Airlines worry about ‘Flying Shame’ movement
Originating from Sweden, the ‘Flygskam’ or ‘Flying Shame’ movement that pushes young generations to stop using planes for climate reasons is distressing the airlines. General Manager of the International Air Transport Association (IATA), Alexandre de Juniac, points out to the fake news underlining this movement and the necessity for a communication campaign to explain the considerable climate efforts done by airlines.
“It’s a major threat. The air transport sector is facing a reputation risk. And it’s a first,” declared Alexandre de Juniac on May 10th. The former CEO of Air France-KLM and current General Manager IATA, ventilated his worries about the movement’s impact on the young generation.

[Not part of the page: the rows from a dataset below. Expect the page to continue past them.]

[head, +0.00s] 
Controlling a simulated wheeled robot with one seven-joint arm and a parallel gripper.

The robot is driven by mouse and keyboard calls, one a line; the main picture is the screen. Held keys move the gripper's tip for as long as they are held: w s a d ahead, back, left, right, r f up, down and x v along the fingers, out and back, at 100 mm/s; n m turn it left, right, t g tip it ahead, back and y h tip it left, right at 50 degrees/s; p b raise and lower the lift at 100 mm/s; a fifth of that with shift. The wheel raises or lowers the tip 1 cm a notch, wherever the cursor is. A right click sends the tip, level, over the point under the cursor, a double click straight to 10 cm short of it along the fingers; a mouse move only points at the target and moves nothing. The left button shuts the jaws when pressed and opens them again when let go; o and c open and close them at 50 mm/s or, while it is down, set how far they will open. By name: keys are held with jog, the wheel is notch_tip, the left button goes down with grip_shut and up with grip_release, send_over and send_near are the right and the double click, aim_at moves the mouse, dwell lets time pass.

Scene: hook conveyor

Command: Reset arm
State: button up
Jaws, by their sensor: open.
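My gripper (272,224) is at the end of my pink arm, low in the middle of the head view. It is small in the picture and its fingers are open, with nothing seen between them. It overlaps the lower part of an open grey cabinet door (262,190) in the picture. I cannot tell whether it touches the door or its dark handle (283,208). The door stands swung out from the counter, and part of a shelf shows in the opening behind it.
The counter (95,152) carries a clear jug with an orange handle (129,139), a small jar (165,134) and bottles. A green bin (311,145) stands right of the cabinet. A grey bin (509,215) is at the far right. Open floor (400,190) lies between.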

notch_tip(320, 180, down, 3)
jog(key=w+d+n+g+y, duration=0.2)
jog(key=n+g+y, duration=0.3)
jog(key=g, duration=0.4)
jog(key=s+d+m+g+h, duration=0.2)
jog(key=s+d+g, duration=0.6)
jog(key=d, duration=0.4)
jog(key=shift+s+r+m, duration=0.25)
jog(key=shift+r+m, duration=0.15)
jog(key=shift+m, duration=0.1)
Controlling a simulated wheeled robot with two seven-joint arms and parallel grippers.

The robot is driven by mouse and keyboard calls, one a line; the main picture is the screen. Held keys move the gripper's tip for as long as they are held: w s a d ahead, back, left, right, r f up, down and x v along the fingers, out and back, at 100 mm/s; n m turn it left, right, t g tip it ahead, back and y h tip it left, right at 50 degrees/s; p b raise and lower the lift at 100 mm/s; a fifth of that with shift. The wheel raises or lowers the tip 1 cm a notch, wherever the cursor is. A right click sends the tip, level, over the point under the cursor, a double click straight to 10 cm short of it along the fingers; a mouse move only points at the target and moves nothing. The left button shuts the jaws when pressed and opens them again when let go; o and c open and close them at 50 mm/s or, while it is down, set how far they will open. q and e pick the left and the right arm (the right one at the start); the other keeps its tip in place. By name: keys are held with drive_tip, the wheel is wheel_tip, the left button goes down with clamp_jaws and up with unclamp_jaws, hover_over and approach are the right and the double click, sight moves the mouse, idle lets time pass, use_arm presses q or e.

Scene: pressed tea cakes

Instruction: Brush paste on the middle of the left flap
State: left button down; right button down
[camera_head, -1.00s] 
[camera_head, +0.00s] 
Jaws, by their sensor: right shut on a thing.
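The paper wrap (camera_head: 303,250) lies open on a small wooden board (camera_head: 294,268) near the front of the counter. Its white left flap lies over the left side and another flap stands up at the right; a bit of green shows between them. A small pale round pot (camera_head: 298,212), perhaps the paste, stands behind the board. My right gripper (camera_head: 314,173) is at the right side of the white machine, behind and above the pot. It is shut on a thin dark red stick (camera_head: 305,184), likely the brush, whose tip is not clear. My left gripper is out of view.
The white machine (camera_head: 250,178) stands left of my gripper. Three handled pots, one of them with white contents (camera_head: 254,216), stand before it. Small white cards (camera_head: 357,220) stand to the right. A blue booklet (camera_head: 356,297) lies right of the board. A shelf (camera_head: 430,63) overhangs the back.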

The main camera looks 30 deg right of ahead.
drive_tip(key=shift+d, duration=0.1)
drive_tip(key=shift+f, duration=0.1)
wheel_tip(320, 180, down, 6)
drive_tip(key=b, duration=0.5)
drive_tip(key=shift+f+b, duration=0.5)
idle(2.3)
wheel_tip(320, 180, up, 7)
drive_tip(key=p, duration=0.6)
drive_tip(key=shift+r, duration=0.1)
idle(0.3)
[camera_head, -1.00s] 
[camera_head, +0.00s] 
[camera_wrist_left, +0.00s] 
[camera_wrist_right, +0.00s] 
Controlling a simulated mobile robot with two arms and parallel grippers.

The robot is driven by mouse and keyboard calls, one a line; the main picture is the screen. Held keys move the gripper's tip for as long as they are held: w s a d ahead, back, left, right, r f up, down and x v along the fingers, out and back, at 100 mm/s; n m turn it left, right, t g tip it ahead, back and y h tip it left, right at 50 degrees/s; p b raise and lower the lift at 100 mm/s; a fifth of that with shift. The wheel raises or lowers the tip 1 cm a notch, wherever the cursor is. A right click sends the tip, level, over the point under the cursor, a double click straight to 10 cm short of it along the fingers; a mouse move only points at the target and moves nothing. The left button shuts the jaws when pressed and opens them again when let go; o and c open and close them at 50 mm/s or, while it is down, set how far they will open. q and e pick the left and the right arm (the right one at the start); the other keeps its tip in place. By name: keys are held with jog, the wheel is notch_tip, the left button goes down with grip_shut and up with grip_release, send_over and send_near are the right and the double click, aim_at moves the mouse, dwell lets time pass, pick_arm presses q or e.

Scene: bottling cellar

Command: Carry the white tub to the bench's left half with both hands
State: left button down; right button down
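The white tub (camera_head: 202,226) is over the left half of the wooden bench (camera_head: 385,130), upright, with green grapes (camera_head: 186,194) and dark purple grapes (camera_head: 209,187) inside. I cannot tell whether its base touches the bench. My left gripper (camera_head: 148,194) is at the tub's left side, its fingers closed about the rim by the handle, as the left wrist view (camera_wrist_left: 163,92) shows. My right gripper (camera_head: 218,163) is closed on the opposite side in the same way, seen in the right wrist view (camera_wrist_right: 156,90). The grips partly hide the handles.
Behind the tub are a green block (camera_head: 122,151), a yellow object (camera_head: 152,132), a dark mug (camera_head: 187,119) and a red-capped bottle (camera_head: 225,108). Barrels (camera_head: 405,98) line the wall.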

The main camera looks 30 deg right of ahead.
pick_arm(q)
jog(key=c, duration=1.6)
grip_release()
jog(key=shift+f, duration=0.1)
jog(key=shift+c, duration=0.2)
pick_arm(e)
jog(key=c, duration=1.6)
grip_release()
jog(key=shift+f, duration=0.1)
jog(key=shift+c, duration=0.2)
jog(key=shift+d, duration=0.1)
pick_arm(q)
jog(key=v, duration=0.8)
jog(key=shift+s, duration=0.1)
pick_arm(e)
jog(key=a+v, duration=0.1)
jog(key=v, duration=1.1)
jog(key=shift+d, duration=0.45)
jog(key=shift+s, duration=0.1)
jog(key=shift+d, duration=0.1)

Since the beginning of the year, a movement has been growing in the north of Europe. ‘Flying Shame’ always keeps harping on the impact of air transport on the climate.
Activists such as Swedish Greta Thunberg are backing it, preferring a 32-hour train journey to go to the Davos Economic Forum in Switzerland, instead of flying because of the lower carbon impact.
Worried, the air transport sector wants to counter the critics with information. “This movement thrives on fake news and misunderstandings,” says Alexandre de Juniac.
He points out to the movement’s argument that air travel is reserved for the rich only. “It used to be true, but not anymore today,” he adds. Another one is the claim that air transport is a significant contributor to CO2 emissions. It only accounts for 2,5% of the total worldwide emissions.
CO2 compensation programs
“Air transport is committed to neutralizing its emissions from 2020 onward, then to halve them by 2050 compared to 2005. With the traffic growth, that ambition is enormous,” he recalls. Airlines will, therefore, pay compensation fees to neutralize their emissions. Mainly for reforestation programs.
In 2020, the Corsia compensation system will come into effect. The International Civil Aviation Organisation (ICAO) voted it in 2016. It groups 192 countries, and its cost should hover around 40 billion dollars. For flights within Europe, the Brussels emission permit stays in place.
“Outside the aviation circles, nobody knows what measures we’re taking. Nobody. Perhaps we haven’t communicated enough,” regrets Alexandre de Juniac. The General Manager, therefore, takes the opportunity to announce a new communication campaign.
The goal is to inform the public about the numerous efforts made by the airlines. “Those misunderstandings lead to stupid ideas, such as the kerosene tax,” ends Alexandre de Juniac, who pushes for the development of biofuels to lower CO2 emissions.